DATA LINES:
* start *
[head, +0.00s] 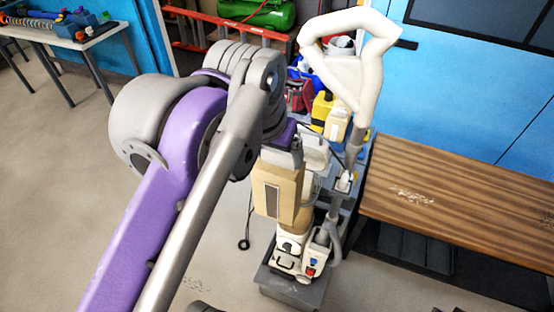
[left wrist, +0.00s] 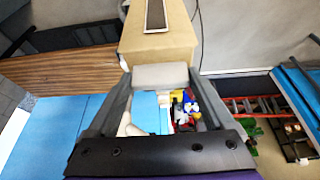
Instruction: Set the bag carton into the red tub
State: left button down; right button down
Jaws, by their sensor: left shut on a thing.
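The bag carton (head: 272,192) is a tan box with a dark-centred label on its side. My left gripper (head: 283,157) is shut on its upper part and holds it up beside the trolley. In the left wrist view the carton (left wrist: 158,38) sits at the ends of the two fingers, its far part cut off by the top edge. A red thing (head: 296,97) stands among the items on the trolley, partly hidden by my arm; I cannot tell if it is the red tub. My right gripper is not in view.
A cream upright machine (head: 340,70) with a looped handle stands at the trolley, close to the carton's right. Yellow containers (head: 322,106) are behind. A wooden bench (head: 455,200) is at right. A red rack (head: 225,30) stands at the back. The left floor is open.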

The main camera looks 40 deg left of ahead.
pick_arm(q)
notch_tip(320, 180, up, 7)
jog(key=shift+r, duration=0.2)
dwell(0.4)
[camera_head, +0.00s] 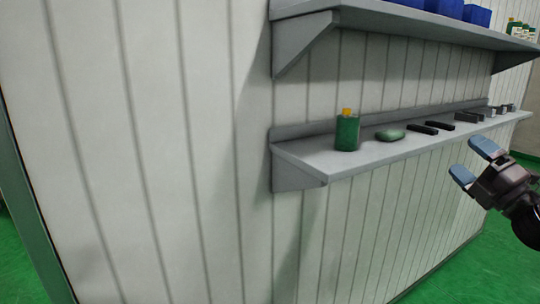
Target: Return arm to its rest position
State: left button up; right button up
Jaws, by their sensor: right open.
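My right gripper (474,161) comes in from the right edge with its blue-grey fingers spread apart and nothing between them. It is in front of the lower wall shelf (310,158), below and to the right of the shelf's middle, apart from the things on it. Part of my right arm shows behind the gripper at the right edge. My left gripper does not show.
The lower shelf holds a green bottle with a yellow cap (347,132), a green rounded object (390,135), two black bars (423,129) and several small grey pieces. An upper shelf (305,30) holds blue bins (477,15) and bottles. The green floor (480,275) is clear.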

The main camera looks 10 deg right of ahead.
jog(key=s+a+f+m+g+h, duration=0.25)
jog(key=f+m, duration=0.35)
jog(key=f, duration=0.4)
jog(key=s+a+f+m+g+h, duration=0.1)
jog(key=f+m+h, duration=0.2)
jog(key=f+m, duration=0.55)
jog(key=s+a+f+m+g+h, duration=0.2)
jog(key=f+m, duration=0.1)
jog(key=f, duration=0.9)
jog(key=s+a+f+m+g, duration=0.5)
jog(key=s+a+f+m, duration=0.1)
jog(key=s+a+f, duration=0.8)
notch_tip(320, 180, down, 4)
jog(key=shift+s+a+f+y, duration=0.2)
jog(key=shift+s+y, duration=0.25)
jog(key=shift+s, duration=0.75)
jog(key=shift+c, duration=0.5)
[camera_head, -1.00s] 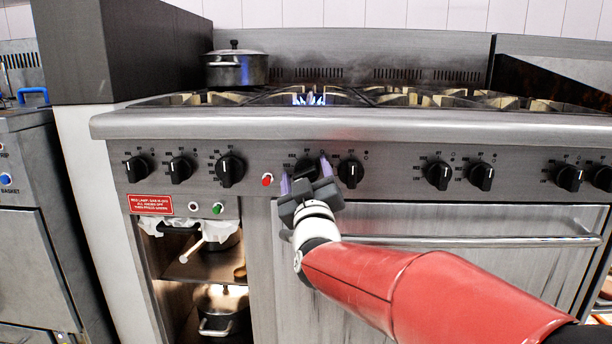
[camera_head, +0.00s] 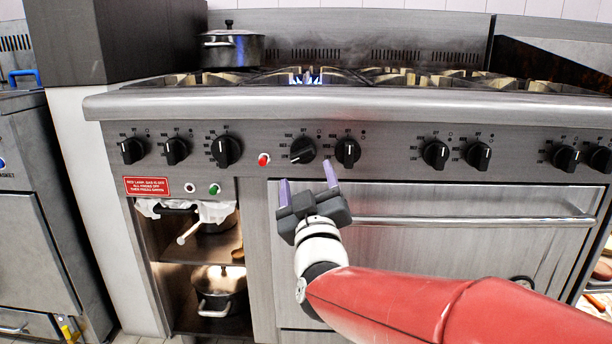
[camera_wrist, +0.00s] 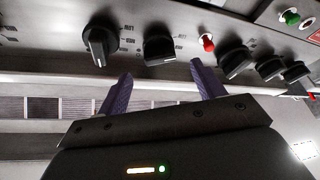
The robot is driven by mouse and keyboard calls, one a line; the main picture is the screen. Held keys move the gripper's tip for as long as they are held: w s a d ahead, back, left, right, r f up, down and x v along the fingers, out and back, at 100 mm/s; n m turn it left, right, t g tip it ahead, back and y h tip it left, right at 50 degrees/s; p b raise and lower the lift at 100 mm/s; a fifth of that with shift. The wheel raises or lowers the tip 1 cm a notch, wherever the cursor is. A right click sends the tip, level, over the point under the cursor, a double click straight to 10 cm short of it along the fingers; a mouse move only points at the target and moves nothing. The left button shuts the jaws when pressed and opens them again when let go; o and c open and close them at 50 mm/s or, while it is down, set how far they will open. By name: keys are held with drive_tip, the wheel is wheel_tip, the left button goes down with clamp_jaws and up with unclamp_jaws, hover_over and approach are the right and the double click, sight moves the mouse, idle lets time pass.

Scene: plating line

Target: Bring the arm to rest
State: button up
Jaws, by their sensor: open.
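My gripper (camera_head: 308,190) is in front of the stove, just below the row of black knobs. Its two purple fingers are spread apart with nothing between them. A turned knob (camera_head: 303,150) sits just above the fingers, its pointer off vertical, unlike the upright knob (camera_head: 347,152) to its right. The fingers are apart from both knobs in the head view. In the wrist view the open fingers (camera_wrist: 160,88) point up toward the knob row, with a black knob (camera_wrist: 159,46) beyond the gap. My red and white arm reaches in from the lower right.
A blue flame burns on a burner (camera_head: 305,76). A dark lidded pot (camera_head: 232,47) stands at the back left of the stove. The oven handle (camera_head: 470,221) juts out right of my gripper. An open shelf holds another pot (camera_head: 219,290). A red lamp (camera_head: 263,159) is lit.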

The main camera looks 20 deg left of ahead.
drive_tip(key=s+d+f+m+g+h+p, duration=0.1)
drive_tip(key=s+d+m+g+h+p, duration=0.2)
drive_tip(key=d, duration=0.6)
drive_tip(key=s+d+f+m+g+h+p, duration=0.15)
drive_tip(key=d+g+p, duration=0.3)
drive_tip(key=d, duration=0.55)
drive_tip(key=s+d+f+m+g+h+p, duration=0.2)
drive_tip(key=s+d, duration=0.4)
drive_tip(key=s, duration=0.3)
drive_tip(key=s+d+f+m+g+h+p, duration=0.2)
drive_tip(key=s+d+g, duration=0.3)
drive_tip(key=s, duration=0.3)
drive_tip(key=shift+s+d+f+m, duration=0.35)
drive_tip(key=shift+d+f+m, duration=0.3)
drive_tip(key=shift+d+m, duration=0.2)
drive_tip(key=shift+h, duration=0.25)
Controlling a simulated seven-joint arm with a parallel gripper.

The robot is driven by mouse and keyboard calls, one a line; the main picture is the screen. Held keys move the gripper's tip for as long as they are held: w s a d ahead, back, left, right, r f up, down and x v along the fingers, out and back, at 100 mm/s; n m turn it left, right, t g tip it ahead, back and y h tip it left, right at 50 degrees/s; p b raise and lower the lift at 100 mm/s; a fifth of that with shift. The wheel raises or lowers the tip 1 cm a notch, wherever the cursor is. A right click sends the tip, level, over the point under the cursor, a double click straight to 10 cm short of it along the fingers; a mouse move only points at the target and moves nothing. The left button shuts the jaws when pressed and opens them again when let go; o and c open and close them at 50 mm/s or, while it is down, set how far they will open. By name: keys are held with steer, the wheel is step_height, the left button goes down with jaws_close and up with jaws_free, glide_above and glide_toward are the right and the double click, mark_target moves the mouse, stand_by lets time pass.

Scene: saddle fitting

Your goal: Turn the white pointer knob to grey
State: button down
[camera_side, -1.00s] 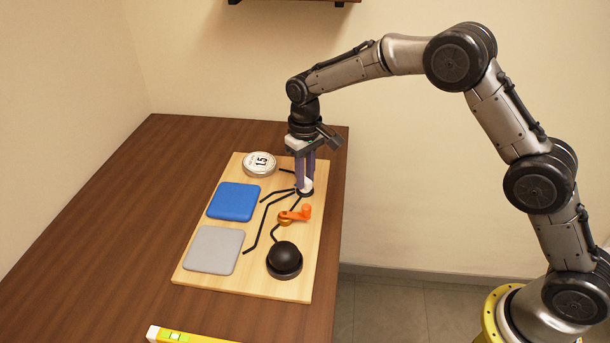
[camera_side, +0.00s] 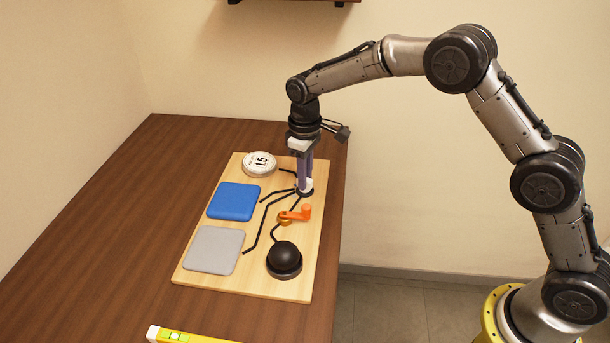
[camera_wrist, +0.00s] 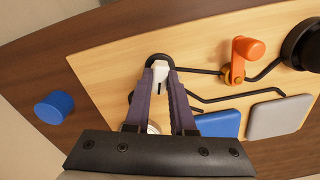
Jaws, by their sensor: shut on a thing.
* end *
STATED TASK:
The pictures should not appear in the copy; every other part of the records above must be returned exactly.

RESULT OF THIS TASK:
[head, +0.00s] 
[left wrist, +0.00s] 
Instruction: Set the bag carton into the red tub
State: left button down; right button down
Jaws, by their sensor: left shut on a thing.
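The bag carton (head: 272,192) is a tan box with a dark-centred label on its side. My left gripper (head: 283,157) is shut on its upper part and holds it up beside the trolley. In the left wrist view the carton (left wrist: 158,38) sits at the ends of the two fingers, its far part cut off by the top edge. A red thing (head: 296,97) stands among the items on the trolley, partly hidden by my arm; I cannot tell if it is the red tub. My right gripper is not in view.
A cream upright machine (head: 340,70) with a looped handle stands at the trolley, close to the carton's right. Yellow containers (head: 322,106) are behind. A wooden bench (head: 455,200) is at right. A red rack (head: 225,30) stands at the back. The left floor is open.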

The main camera looks 40 deg left of ahead.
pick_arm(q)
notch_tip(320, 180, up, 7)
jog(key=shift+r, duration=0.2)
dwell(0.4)
[camera_head, +0.00s] 
Target: Return arm to its rest position
State: left button up; right button up
Jaws, by their sensor: right open.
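My right gripper (474,161) comes in from the right edge with its blue-grey fingers spread apart and nothing between them. It is in front of the lower wall shelf (310,158), below and to the right of the shelf's middle, apart from the things on it. Part of my right arm shows behind the gripper at the right edge. My left gripper does not show.
The lower shelf holds a green bottle with a yellow cap (347,132), a green rounded object (390,135), two black bars (423,129) and several small grey pieces. An upper shelf (305,30) holds blue bins (477,15) and bottles. The green floor (480,275) is clear.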

The main camera looks 10 deg right of ahead.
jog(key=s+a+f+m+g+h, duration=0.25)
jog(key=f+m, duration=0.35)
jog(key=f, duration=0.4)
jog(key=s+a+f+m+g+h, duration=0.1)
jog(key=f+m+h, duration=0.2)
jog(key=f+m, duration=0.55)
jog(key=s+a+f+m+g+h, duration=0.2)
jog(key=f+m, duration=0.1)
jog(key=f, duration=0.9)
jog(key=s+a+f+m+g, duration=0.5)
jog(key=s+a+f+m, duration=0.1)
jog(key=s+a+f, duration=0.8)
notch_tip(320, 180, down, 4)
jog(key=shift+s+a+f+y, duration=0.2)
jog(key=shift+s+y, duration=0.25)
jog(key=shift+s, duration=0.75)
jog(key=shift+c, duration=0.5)
[camera_head, -1.00s] 
[camera_head, +0.00s] 
[camera_wrist, +0.00s] 
The robot is driven by mouse and keyboard calls, one a line; the main picture is the screen. Held keys move the gripper's tip for as long as they are held: w s a d ahead, back, left, right, r f up, down and x v along the fingers, out and back, at 100 mm/s; n m turn it left, right, t g tip it ahead, back and y h tip it left, right at 50 degrees/s; p b raise and lower the lift at 100 mm/s; a fifth of that with shift. The wheel raises or lowers the tip 1 cm a notch, wherever the cursor is. A right click sends the tip, level, over the point under the cursor, a double click straight to 10 cm short of it along the fingers; a mouse move only points at the target and moves nothing. The left button shuts the jaws when pressed and opens them again when let go; o and c open and close them at 50 mm/s or, while it is down, set how far they will open. By name: keys are held with drive_tip, the wheel is wheel_tip, the left button goes down with clamp_jaws and up with unclamp_jaws, hover_over and approach are the right and the double click, sight moves the mouse, idle lets time pass.

Scene: plating line

Target: Bring the arm to rest
State: button up
Jaws, by their sensor: open.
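My gripper (camera_head: 308,190) is in front of the stove, just below the row of black knobs. Its two purple fingers are spread apart with nothing between them. A turned knob (camera_head: 303,150) sits just above the fingers, its pointer off vertical, unlike the upright knob (camera_head: 347,152) to its right. The fingers are apart from both knobs in the head view. In the wrist view the open fingers (camera_wrist: 160,88) point up toward the knob row, with a black knob (camera_wrist: 159,46) beyond the gap. My red and white arm reaches in from the lower right.
A blue flame burns on a burner (camera_head: 305,76). A dark lidded pot (camera_head: 232,47) stands at the back left of the stove. The oven handle (camera_head: 470,221) juts out right of my gripper. An open shelf holds another pot (camera_head: 219,290). A red lamp (camera_head: 263,159) is lit.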

The main camera looks 20 deg left of ahead.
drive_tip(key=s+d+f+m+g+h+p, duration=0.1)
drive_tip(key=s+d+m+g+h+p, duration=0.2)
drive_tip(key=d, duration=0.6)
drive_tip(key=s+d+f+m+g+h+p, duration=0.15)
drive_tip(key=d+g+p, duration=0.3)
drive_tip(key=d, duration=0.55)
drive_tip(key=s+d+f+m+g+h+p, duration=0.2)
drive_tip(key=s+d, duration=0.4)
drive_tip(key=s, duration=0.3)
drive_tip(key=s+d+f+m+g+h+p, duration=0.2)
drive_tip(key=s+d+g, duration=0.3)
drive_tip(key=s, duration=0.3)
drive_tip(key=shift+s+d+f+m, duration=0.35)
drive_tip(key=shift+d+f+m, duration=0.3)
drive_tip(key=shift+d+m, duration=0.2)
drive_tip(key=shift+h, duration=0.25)
Controlling a simulated seven-joint arm with a parallel gripper.

The robot is driven by mouse and keyboard calls, one a line; the main picture is the screen. Held keys move the gripper's tip for as long as they are held: w s a d ahead, back, left, right, r f up, down and x v along the fingers, out and back, at 100 mm/s; n m turn it left, right, t g tip it ahead, back and y h tip it left, right at 50 degrees/s; p b raise and lower the lift at 100 mm/s; a fifth of that with shift. The wheel raises or lowers the tip 1 cm a notch, wherever the cursor is. A right click sends the tip, level, over the point under the cursor, a double click straight to 10 cm short of it along the fingers; a mouse move only points at the target and moves nothing. The left button shuts the jaws when pressed and opens them again when let go; o and c open and close them at 50 mm/s or, while it is down, set how far they will open. By name: keys are held with steer, the wheel is step_height, the left button goes down with jaws_close and up with jaws_free, glide_above and glide_toward are the right and the double click, mark_target moves the mouse, stand_by lets time pass.

Scene: saddle fitting

Your goal: Turn the white pointer knob to grey
State: button down
[camera_side, -1.00s] 
[camera_side, +0.00s] 
[camera_wrist, +0.00s] 
Jaws, by their sensor: shut on a thing.

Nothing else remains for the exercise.